1.缺乏穩定的辦學經費。在20世紀20年代初,郭秉文對當時的中國高等教育進行總結時,認為有三個問題困擾著高等教育的發展:教育經費的短缺、無統一的標準、人才的缺乏。其中經費缺乏是第一大難題,“近年來政局杌隉,致教育經費不但不能增加,即額定之原額,亦不能維持。”[17]郭秉文所言當時中國高等教育的普遍問題,對于新籌建的西南大學也是如此。眾所周知,北洋政府時期是中國近代史上著名的軍閥混戰時期,軍費支出占財政支出的比重也是高居不下,《教育雜志》指出:“自民國三年至五年,政治之變短迭甚,財政上發生極大困難,教育根本因之動搖。……各省教育事業,上者得維持現狀,下者且任意停輟,迄今尤未恢復。”[18]

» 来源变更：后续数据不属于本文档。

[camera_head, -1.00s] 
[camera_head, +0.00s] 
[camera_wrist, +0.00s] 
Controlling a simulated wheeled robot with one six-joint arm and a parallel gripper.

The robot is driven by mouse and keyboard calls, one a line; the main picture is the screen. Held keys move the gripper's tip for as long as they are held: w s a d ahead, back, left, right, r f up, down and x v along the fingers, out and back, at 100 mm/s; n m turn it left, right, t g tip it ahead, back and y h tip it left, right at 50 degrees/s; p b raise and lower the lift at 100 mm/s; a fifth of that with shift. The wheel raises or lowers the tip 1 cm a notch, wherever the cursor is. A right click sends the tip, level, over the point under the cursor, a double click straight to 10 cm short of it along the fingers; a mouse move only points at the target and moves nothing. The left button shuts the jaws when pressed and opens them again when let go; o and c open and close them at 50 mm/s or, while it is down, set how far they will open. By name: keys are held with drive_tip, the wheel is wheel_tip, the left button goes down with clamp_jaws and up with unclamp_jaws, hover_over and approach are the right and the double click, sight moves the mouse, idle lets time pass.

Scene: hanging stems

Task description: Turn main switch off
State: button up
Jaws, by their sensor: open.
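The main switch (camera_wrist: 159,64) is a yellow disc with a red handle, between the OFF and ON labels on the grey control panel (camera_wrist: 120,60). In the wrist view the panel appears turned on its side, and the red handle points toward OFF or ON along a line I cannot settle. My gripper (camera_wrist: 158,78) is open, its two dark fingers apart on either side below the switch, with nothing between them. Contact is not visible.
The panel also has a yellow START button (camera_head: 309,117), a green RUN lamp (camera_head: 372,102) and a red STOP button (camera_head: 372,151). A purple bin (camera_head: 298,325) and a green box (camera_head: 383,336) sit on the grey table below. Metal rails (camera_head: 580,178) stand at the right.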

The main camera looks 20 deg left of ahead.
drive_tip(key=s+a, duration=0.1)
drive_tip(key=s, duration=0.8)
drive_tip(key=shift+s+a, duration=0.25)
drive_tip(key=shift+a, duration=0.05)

1920年,南北議和期間列強公使團曾打算將13.7%的關余分配給廣東軍政府。從1919年7月至1920年3月,總稅務司共向軍政府撥付關余款六次。其中,有四次匯入匯豐銀行廣州沙面支行,共計港幣301萬余元;有兩次匯入匯豐銀行上海支行,共計上海規元112萬余兩。這些款項都是以私人存款的形式,存入時任軍政府外交兼財政部長的伍廷芳的賬戶里。1920年3月,岑春煊向伍廷芳“索款八萬”,以解決滇桂兩軍的沖突,后來更打算以籌建經費“撥充軍用”。伍廷芳離粵后,所存關余款被列強設在上海租界的會審公廨扣存,公使團也停止向軍政府撥付關余。
2.缺少堅強的籌建團體。自袁世凱出任臨時大總統后,中國政治陷入強權與實力為后盾的軍閥政治時期。西南大學雖建立由八省實力派和教育界賢達組成的董事會,但董事會成員都未實際參與籌建活動。廣東軍政府實權掌握在以岑春煊為代表的桂系與政學系手中。陳炯明提議軍政府籌建護法大學時,仍然遠在漳州,無暇顧及籌建西南大學的事情。籌備員(按照籌備處大綱規定,在籌建期間,校長未就職前,由籌備員代行校長職務)章士釗、陳獨秀等人手中無職少權,后期又因為在校址問題上有分歧,削弱了籌建的整體力量。
3.廣東政權不穩定。廣東軍政府的建立是孫中山與西南各派軍閥妥協的產物,軍政府建立后,內部有矛盾和沖突,同時滇、桂軍閥也因為維護和擴張各自的權勢,在1920年2至4月發生“二李相爭”的事件[19]。剛開始伍廷芳曾對西南各派聯合護法寄予厚望,桂系與政學系在總裁制軍政府中專橫跋扈,使他漸生反感,伍廷芳趁岑春煊赴韶關調解“二李相爭”時,于3月29日攜帶軍政府外交、財政兩部文件、印信和關余余款,秘密離開廣州,取道香港前往上海。廣東軍政府已有孫中山、伍廷芳兩位總裁先后離開,無形中處于分裂狀態,籌備員章士釗等人也被迫離開廣州。
籌建西南大學從陳炯明的最初倡議到走向夭折,僅持續了很短的時間,因并未真正辦學和培養學生,而不為后人所熟知。但作為民國時期籌建的一所國立大學,西南大學設計的董事會、評議會等制度②,為后來的大學提供了很好的借鑒。
注釋
①到底是誰最先提出籌辦西南大學的建議,現存的資料有不同的說法,有說是岑春煊,如創辦西南大學之應聲中“岑總裁提議創立西南大學,業經政務會議議決照辦”。《中華教育界》第9卷,第2期《西南大學進行觀》中“自岑西林倡辦西南大學后,已有政務會議通過”。更多的資料說是陳炯明,如西南大學促進會之成立中“故此西南有開辦大學之議,發起人就是陳炯明”,創辦西南大學之應聲粵函云“陳竸存首倡西南大學之議,并概捐銀五萬元后”;段云章、倪俊明著《陳炯明》第四章165頁,提到陳炯明致函章太炎、胡漢民等,建議“軍府宜設大學一所”;葉曙明《粵海風 》2010 年第 1 期,提到“陳炯明有一個宏愿,就是廣攬海內外人才,在南方創辦一所現代大學,改變南方教育落后的現狀。當時粵軍駐屯閩南,受到廣州軍政府的排斥,又受到福建皖系軍閥的壓迫,經濟十分困難,但在這種情況下,陳炯明仍表示粵軍愿意節衣縮食,湊集五萬元,作為籌辦西南大學的經費,希望能帶動西南其他各省 。”上述的資料也可與《申報》的記載相切合。因此,本人認為是陳炯明最先提出創辦大學的。
②許小青在其博士論文《從東南大學到中央大學——以國家、政黨與社會為視角的考察(1919-1937)》中認為“東南大學是中國近代大學史上第一所設立校董會的國立大學,校董成為東南大學的辦學特色之一” 。如果從西南大學校董會的人員構成及擁有權利來講,西南大學設計的校董會制度應該是最早的。